What you are asked to do ▸ Write out the data again exactly, skipping every picture.
start
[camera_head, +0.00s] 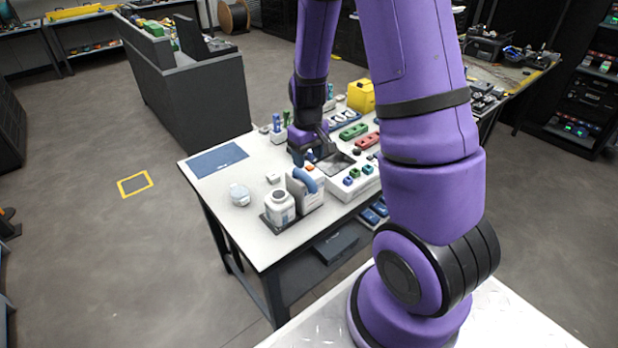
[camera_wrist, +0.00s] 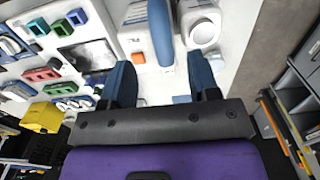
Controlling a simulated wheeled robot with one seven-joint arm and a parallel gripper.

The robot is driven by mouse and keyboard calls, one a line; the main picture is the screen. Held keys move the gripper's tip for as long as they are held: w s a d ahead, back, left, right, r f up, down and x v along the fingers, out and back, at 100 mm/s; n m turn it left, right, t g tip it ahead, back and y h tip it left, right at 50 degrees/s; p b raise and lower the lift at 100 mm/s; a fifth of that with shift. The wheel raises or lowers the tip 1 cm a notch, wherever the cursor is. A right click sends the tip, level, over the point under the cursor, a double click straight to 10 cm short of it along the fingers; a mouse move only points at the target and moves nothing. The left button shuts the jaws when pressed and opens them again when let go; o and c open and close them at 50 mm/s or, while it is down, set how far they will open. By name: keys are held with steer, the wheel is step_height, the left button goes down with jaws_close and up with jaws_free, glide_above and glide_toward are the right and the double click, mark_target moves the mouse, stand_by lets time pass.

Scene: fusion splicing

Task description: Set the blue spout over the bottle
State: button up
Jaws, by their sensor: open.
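The white bottle (camera_head: 280,209) with an open round neck stands upright in a dark tray near the table's front edge. It also shows at the top of the wrist view (camera_wrist: 203,32). The curved blue spout (camera_head: 305,180) is beside the bottle, to its right, at a white container; it shows in the wrist view (camera_wrist: 160,32) too. Whether it rests on that container is unclear. My gripper (camera_wrist: 162,82) is open, with nothing between its blue-padded fingers. The spout lies ahead of the gap between them, apart from both. In the head view, my gripper is just behind the spout, its fingertips partly hidden.
A white container (camera_head: 313,196) stands right of the bottle. A clear round dish (camera_head: 240,194) and a blue mat (camera_head: 217,160) lie to the left. A white device (camera_head: 352,180) with coloured parts and a yellow box (camera_head: 361,96) are to the right. The table's front left is clear.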

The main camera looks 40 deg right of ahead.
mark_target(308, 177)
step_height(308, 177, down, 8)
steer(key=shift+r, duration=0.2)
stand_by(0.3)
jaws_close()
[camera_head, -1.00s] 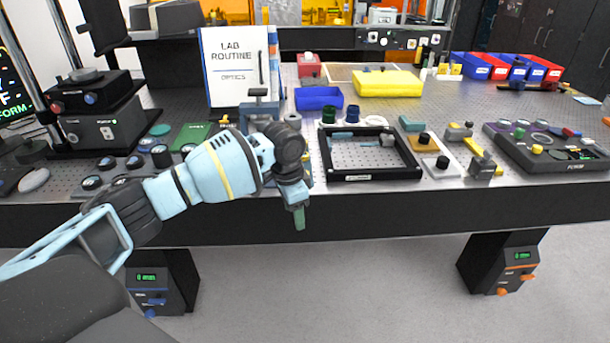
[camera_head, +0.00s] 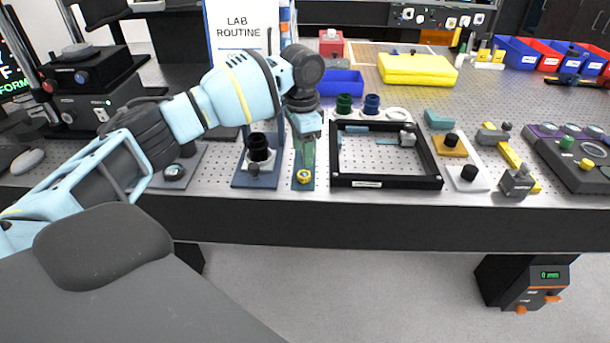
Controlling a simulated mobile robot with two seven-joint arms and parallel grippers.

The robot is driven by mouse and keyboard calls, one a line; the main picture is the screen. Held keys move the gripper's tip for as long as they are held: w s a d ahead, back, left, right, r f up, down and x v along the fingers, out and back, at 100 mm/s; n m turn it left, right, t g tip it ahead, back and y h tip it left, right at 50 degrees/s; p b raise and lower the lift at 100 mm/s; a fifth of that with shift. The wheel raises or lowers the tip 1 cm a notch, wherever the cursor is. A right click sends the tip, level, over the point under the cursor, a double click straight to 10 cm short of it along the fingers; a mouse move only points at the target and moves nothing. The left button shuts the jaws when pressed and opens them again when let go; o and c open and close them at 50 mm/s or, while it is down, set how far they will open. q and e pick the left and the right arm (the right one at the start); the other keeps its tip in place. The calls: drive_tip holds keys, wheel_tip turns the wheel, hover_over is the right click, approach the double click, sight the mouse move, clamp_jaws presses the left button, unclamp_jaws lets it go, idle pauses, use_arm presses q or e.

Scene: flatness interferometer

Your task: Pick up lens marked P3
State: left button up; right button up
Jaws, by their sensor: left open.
end
Written solution ▸
[camera_head, +0.00s] 
[camera_wrist, +0.00s] 
Controlling a simulated wheeled robot with one seven-joint arm and a parallel gripper.

The robot is driven by mouse and keyboard calls, one a line; the main picture is the screen. Held keys move the gripper's tip for as long as they are held: w s a d ahead, back, left, right, r f up, down and x v along the fingers, out and back, at 100 mm/s; n m turn it left, right, t g tip it ahead, back and y h tip it left, right at 50 degrees/s; p b raise and lower the lift at 100 mm/s; a fifth of that with shift. The wheel raises or lowers the tip 1 cm a notch, wherever the cursor is. A right click sends the tip, level, over the point under the cursor, a double click straight to 10 cm short of it along the fingers; a mouse move only points at the target and moves nothing. The left button shuts the jaws when pressed and opens them again when let go; o and c open and close them at 50 mm/s or, while it is down, set how far they will open. By name: keys are held with steer, the wheel is step_height, the left button goes down with jaws_close and up with jaws_free, glide_above and glide_toward are the right and the double click, mark_target moves the mouse, stand_by lets time pass.

Scene: fusion splicing

Task description: Set the blue spout over the bottle
State: button up
Jaws, by their sensor: open.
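The white bottle (camera_head: 280,209) with an open round neck stands upright in a dark tray near the table's front edge. It also shows at the top of the wrist view (camera_wrist: 203,32). The curved blue spout (camera_head: 305,180) is beside the bottle, to its right, at a white container; it shows in the wrist view (camera_wrist: 160,32) too. Whether it rests on that container is unclear. My gripper (camera_wrist: 162,82) is open, with nothing between its blue-padded fingers. The spout lies ahead of the gap between them, apart from both. In the head view, my gripper is just behind the spout, its fingertips partly hidden.
A white container (camera_head: 313,196) stands right of the bottle. A clear round dish (camera_head: 240,194) and a blue mat (camera_head: 217,160) lie to the left. A white device (camera_head: 352,180) with coloured parts and a yellow box (camera_head: 361,96) are to the right. The table's front left is clear.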

The main camera looks 40 deg right of ahead.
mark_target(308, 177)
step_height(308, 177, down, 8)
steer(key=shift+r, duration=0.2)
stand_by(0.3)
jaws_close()
[camera_head, -1.00s] 
[camera_head, +0.00s] 
Controlling a simulated mobile robot with two seven-joint arms and parallel grippers.

The robot is driven by mouse and keyboard calls, one a line; the main picture is the screen. Held keys move the gripper's tip for as long as they are held: w s a d ahead, back, left, right, r f up, down and x v along the fingers, out and back, at 100 mm/s; n m turn it left, right, t g tip it ahead, back and y h tip it left, right at 50 degrees/s; p b raise and lower the lift at 100 mm/s; a fifth of that with shift. The wheel raises or lowers the tip 1 cm a notch, wherever the cursor is. A right click sends the tip, level, over the point under the cursor, a double click straight to 10 cm short of it along the fingers; a mouse move only points at the target and moves nothing. The left button shuts the jaws when pressed and opens them again when let go; o and c open and close them at 50 mm/s or, while it is down, set how far they will open. q and e pick the left and the right arm (the right one at the start); the other keeps its tip in place. The calls: drive_tip holds keys, wheel_tip turns the wheel, hover_over is the right click, approach the double click, sight the mouse move, clamp_jaws presses the left button, unclamp_jaws lets it go, idle pauses, use_arm presses q or e.

Scene: flatness interferometer

Your task: Pick up lens marked P3
State: left button up; right button up
Jaws, by their sensor: left open.

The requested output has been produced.